Look below and pull out each line with the word "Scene".

(Rows about robot tasks)
———

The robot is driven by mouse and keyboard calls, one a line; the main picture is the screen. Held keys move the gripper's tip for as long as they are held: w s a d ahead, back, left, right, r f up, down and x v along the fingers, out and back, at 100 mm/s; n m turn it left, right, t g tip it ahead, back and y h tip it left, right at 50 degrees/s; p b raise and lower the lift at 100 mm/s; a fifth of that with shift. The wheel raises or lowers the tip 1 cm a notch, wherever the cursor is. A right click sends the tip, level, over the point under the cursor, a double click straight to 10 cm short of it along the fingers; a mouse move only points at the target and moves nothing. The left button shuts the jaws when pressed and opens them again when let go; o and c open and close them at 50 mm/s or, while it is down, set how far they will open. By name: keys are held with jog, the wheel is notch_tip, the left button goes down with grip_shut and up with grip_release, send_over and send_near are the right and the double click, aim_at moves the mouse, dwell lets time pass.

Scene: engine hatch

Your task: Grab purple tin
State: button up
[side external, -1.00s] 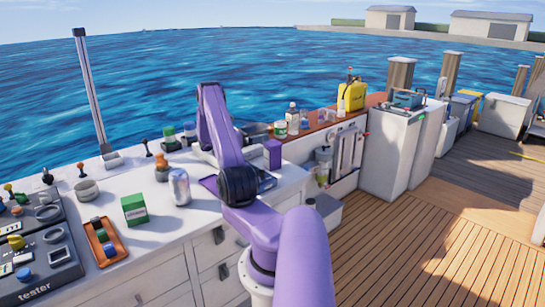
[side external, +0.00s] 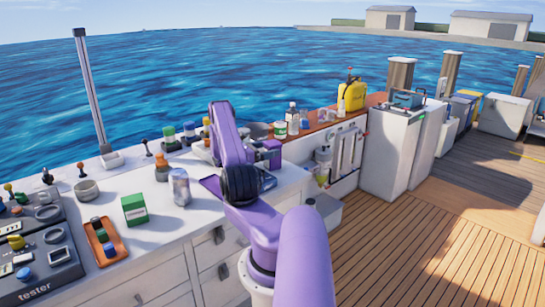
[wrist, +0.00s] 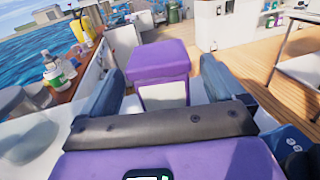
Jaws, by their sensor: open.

———

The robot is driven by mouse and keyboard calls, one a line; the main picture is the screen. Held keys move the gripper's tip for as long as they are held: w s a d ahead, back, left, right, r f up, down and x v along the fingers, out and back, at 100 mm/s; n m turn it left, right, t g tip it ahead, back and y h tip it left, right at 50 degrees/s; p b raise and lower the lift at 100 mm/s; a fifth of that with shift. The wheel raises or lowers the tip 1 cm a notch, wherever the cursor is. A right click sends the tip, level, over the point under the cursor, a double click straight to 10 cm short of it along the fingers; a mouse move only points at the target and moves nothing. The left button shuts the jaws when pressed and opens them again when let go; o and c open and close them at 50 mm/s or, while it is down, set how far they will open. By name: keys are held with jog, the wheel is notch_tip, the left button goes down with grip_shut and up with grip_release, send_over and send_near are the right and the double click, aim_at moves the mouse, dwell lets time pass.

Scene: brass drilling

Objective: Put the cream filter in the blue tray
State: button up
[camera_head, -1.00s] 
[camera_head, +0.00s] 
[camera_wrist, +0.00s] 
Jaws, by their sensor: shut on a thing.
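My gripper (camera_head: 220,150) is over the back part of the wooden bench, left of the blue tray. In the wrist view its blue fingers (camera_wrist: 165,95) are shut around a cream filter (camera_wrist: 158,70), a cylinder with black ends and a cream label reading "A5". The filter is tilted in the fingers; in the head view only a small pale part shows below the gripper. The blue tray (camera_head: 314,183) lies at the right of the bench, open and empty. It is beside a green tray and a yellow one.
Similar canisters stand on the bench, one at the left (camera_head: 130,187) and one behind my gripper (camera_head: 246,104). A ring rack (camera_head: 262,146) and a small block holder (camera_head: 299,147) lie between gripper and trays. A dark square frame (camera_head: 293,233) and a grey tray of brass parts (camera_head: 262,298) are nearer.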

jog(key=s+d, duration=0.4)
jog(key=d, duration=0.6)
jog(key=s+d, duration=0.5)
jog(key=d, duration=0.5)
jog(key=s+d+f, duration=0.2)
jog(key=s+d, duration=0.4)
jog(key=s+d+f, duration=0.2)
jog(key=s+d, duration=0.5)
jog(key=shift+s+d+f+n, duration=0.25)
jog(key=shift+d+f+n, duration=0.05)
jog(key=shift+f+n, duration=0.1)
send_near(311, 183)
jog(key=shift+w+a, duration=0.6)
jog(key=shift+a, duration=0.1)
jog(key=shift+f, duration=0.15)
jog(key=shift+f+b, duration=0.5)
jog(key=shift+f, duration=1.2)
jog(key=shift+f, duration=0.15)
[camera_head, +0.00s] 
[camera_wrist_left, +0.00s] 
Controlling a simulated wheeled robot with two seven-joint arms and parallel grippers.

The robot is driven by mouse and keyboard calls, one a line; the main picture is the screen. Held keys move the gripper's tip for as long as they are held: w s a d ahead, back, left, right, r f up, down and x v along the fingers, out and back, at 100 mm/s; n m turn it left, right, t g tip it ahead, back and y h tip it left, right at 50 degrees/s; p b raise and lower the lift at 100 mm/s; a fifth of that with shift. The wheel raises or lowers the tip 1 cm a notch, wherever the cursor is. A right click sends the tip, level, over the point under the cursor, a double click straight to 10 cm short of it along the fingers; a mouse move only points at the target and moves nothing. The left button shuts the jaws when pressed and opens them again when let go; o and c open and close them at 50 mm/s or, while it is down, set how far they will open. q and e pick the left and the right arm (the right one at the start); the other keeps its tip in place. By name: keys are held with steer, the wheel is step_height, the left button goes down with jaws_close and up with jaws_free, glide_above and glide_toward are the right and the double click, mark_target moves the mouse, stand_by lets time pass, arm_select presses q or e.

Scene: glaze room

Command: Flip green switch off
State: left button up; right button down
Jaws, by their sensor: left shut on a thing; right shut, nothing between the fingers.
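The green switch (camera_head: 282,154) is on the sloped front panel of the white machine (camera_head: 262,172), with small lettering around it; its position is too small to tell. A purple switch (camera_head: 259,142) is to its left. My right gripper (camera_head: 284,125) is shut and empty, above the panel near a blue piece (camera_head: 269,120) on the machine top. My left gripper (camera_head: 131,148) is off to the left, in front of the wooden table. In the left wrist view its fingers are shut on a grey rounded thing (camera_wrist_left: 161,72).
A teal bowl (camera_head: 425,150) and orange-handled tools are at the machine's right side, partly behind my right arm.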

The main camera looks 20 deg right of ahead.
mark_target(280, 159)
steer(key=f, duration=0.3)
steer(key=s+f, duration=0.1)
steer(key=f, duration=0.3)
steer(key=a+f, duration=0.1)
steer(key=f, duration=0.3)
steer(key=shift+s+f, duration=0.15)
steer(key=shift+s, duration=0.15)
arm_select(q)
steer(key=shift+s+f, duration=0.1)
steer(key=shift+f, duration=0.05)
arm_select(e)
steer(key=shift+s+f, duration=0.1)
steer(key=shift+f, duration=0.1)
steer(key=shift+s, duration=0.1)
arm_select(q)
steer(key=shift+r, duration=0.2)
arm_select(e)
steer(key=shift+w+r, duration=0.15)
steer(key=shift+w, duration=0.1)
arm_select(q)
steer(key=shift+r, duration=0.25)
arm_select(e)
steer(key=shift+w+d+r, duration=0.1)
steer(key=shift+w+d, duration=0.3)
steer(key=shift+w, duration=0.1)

———

▶ **Completed exercise**:
Scene: engine hatch
Scene: brass drilling
Scene: glaze room

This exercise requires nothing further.